▶ **WRITTEN REQUEST**
Within the material below, find each line bearing the word "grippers" and present it.

▶ **ENTRIES SHOWN**
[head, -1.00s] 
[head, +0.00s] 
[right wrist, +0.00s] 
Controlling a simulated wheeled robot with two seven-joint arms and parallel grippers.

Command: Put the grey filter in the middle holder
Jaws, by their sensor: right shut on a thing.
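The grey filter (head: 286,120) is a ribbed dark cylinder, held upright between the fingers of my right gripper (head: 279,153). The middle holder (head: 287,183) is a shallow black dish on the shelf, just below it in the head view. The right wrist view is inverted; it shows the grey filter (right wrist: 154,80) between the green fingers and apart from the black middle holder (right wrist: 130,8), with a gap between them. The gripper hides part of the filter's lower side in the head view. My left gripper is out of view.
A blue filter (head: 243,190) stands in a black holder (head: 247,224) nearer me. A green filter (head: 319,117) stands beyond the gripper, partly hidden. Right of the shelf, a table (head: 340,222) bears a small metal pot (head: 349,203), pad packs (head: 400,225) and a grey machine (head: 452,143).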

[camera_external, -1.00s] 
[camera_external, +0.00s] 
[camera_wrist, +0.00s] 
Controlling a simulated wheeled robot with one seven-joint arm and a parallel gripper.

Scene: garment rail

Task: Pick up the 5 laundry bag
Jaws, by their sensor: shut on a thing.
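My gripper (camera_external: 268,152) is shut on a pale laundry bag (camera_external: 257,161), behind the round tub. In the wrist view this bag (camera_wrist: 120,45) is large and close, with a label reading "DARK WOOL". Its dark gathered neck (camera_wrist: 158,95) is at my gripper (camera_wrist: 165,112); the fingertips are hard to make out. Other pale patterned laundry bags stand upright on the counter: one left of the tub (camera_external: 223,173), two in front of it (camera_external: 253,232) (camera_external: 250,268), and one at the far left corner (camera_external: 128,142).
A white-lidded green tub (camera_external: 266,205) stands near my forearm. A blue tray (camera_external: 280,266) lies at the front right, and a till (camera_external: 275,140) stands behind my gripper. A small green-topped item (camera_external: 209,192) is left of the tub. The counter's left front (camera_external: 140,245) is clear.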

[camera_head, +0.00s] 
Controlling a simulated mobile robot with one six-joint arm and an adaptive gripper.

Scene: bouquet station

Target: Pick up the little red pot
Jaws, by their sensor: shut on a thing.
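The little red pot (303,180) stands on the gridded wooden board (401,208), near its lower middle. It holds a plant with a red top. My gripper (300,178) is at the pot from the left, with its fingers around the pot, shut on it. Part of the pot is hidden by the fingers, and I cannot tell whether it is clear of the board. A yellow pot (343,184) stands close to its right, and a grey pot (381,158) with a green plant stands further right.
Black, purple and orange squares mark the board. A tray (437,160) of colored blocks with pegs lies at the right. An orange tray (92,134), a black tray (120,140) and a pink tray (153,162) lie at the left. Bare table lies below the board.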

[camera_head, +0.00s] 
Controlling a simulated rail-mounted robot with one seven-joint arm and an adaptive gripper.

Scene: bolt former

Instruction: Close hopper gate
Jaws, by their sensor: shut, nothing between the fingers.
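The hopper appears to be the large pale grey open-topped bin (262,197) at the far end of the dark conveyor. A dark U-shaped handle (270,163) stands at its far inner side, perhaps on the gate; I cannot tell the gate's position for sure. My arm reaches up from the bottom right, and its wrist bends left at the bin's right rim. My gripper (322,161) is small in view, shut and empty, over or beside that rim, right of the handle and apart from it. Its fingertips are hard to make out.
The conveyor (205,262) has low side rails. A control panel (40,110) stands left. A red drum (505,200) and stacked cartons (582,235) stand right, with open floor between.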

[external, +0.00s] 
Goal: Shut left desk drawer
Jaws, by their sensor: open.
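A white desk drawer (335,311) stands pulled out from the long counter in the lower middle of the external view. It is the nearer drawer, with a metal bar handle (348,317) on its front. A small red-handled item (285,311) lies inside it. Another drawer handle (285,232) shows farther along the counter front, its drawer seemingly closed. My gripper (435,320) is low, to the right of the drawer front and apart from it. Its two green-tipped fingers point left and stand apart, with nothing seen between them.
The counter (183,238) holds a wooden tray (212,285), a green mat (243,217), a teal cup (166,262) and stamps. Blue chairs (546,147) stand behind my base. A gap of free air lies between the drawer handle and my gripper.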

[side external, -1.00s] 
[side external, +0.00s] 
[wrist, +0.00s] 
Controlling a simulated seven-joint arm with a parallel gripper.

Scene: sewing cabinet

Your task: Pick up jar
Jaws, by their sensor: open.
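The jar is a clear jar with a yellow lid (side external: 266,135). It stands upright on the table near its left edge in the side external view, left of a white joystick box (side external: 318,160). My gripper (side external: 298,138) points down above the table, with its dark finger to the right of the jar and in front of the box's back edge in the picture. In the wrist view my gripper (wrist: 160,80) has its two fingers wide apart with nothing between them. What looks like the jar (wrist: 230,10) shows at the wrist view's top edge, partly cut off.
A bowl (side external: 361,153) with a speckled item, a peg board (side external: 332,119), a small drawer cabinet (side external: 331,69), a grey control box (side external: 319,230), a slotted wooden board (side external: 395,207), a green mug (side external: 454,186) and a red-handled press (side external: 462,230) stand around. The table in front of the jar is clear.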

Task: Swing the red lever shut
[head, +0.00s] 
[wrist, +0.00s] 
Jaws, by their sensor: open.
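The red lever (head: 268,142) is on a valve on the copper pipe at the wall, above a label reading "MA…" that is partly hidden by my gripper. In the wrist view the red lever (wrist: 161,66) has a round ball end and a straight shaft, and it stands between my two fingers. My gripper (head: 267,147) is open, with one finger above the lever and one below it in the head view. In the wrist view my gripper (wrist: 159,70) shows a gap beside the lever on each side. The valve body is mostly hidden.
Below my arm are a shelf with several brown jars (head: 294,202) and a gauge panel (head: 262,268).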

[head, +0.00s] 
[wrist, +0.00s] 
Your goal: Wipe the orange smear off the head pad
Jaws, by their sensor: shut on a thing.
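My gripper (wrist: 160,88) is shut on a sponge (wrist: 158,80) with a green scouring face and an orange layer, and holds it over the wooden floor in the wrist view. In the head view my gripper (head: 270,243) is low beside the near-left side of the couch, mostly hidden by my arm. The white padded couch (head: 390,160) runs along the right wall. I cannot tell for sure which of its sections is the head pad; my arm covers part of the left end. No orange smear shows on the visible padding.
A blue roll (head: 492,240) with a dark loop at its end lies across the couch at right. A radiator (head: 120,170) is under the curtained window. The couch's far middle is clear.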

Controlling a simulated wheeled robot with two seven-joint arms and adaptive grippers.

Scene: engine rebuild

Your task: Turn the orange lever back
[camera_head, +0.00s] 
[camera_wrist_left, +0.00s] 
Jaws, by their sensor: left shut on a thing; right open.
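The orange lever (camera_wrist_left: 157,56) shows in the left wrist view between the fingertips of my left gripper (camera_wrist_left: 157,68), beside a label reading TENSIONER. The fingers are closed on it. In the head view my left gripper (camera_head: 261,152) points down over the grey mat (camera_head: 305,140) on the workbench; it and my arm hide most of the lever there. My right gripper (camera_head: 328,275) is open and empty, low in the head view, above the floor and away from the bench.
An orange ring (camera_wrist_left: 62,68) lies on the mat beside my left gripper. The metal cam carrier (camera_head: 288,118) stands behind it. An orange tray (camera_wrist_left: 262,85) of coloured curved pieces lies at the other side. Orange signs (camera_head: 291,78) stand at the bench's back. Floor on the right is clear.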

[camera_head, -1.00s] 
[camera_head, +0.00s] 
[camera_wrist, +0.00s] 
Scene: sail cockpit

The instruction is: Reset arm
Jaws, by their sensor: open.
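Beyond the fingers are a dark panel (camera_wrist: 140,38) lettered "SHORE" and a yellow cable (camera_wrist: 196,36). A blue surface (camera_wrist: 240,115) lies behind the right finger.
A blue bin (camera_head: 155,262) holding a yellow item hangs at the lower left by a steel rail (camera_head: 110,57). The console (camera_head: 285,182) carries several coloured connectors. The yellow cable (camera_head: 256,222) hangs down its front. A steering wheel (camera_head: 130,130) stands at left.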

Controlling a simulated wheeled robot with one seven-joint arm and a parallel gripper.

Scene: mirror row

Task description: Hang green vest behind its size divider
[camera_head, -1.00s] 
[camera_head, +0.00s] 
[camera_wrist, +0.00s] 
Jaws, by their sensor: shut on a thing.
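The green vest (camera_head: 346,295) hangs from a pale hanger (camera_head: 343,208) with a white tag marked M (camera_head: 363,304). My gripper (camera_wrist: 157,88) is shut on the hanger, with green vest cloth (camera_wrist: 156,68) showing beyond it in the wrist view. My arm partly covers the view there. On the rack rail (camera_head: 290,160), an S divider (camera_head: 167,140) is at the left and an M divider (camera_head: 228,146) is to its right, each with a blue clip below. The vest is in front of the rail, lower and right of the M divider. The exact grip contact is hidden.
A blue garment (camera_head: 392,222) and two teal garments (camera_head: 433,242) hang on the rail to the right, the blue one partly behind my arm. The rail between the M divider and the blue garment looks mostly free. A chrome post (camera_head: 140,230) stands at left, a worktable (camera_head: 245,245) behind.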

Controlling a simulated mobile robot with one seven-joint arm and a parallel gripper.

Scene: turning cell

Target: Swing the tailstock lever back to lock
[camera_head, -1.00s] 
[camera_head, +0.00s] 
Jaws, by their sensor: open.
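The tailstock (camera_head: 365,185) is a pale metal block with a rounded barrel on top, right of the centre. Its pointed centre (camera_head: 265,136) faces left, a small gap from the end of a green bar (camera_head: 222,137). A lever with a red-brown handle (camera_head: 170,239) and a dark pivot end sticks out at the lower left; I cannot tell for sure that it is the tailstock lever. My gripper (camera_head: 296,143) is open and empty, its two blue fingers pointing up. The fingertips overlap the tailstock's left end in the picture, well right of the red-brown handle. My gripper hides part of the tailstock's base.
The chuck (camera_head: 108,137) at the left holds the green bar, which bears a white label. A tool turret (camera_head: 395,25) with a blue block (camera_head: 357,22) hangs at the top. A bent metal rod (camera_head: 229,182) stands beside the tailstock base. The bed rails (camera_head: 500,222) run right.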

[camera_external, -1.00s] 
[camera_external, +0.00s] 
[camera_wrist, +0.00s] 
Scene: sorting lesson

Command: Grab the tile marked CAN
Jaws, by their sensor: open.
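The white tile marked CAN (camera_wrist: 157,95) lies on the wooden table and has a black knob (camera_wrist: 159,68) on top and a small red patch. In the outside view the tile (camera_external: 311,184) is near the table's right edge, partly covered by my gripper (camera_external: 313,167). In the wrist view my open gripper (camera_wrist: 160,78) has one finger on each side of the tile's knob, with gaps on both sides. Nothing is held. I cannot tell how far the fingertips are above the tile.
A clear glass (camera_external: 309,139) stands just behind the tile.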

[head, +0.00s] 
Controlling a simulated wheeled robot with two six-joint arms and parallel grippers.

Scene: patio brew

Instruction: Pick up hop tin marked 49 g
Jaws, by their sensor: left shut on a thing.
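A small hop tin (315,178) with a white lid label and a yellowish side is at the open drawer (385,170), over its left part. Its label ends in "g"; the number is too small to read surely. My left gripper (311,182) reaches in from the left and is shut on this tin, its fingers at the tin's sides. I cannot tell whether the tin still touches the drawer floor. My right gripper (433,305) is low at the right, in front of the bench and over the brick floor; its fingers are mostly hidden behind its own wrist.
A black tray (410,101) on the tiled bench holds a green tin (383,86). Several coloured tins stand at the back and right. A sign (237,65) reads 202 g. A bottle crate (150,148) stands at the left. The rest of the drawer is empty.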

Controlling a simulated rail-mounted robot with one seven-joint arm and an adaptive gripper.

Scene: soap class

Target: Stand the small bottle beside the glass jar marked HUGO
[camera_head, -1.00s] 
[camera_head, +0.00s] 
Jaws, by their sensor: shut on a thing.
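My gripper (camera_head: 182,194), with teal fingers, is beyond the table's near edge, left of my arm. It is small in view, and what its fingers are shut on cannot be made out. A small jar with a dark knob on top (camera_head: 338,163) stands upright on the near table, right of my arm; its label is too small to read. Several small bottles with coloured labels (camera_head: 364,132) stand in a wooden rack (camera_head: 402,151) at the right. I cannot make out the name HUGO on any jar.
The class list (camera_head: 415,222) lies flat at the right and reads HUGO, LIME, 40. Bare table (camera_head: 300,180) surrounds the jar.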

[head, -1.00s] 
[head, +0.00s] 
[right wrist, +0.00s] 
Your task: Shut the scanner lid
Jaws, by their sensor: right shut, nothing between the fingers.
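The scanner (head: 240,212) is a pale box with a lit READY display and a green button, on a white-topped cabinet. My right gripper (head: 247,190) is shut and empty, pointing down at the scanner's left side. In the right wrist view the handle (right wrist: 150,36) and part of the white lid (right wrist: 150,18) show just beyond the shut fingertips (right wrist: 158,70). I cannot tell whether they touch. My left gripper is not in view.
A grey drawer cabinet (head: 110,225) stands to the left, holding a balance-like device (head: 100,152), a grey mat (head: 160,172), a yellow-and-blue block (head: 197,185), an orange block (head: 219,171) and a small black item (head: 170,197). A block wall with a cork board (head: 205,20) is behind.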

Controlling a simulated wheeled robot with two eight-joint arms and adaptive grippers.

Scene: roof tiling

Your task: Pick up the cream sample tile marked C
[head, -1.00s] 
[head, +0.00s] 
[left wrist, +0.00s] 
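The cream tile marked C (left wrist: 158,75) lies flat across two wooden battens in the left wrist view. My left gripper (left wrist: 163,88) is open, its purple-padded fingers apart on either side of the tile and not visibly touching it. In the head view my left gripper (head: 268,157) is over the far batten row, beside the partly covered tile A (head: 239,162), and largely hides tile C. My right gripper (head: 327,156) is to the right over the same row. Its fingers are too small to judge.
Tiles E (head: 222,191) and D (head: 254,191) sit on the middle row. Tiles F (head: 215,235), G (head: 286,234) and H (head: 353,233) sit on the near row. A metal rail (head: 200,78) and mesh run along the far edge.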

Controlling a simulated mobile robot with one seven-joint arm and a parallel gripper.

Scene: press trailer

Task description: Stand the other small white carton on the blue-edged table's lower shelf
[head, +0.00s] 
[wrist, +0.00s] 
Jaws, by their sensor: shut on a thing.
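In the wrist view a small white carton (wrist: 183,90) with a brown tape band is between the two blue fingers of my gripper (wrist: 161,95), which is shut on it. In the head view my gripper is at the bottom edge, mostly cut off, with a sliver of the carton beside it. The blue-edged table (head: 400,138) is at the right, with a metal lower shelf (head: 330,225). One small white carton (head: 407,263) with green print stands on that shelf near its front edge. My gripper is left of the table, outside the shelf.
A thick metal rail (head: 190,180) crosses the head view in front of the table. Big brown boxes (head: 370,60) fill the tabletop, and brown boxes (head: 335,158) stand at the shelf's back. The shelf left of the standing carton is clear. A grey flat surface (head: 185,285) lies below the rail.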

▶ **WRITTEN SOLUTION**
Controlling a simulated wheeled robot with two seven-joint arms and parallel grippers.
Controlling a simulated wheeled robot with two seven-joint arms and adaptive grippers.
Controlling a simulated wheeled robot with two six-joint arms and parallel grippers.
Controlling a simulated wheeled robot with two eight-joint arms and adaptive grippers.

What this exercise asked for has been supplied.